**PROBLEM REQUIREMENTS:** Go through the material and pull out every line with the string "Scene" in it.

┄┄┄┄┄┄

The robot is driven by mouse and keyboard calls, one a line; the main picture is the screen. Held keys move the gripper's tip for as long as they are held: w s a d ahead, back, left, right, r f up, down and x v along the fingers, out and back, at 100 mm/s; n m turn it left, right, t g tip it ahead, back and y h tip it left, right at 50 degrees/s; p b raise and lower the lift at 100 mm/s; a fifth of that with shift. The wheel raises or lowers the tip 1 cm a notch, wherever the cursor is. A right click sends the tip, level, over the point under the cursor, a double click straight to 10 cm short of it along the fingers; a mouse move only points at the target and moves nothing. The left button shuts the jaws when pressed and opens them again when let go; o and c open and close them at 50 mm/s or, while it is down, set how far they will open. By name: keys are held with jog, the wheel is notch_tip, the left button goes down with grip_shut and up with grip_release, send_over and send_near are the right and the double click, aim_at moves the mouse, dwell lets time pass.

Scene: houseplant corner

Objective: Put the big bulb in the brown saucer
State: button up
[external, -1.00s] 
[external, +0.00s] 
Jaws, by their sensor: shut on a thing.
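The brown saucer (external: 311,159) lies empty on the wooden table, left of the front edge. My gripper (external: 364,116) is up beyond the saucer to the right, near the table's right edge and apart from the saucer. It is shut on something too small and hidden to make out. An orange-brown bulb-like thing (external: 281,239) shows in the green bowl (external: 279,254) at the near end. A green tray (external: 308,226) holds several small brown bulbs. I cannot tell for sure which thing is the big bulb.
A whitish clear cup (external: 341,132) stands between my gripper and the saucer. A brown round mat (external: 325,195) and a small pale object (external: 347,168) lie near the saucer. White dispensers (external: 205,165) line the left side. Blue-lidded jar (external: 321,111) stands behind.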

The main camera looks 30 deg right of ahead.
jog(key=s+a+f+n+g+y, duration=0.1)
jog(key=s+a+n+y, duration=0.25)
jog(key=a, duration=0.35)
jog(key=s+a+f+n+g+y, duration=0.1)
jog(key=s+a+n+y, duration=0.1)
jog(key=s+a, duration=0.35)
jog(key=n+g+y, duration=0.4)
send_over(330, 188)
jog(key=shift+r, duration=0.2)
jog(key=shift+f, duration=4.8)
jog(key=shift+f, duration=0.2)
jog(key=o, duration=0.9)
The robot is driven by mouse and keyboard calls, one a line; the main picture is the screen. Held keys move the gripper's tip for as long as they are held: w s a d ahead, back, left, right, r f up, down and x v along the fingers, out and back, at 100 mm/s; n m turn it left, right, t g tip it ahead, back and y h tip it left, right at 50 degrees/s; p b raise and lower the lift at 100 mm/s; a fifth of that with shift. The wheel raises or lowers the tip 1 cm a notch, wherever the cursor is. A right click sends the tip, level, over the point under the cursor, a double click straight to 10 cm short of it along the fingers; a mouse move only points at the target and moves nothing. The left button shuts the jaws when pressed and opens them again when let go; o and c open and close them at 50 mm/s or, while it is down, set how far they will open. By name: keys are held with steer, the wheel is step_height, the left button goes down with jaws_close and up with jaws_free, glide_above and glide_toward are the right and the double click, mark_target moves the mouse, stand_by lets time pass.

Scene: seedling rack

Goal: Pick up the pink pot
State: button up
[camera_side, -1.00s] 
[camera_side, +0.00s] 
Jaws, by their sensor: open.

┄┄┄┄┄┄

**SOLUTION FOR THIS PROBLEM:**
Scene: houseplant corner
Scene: seedling rack

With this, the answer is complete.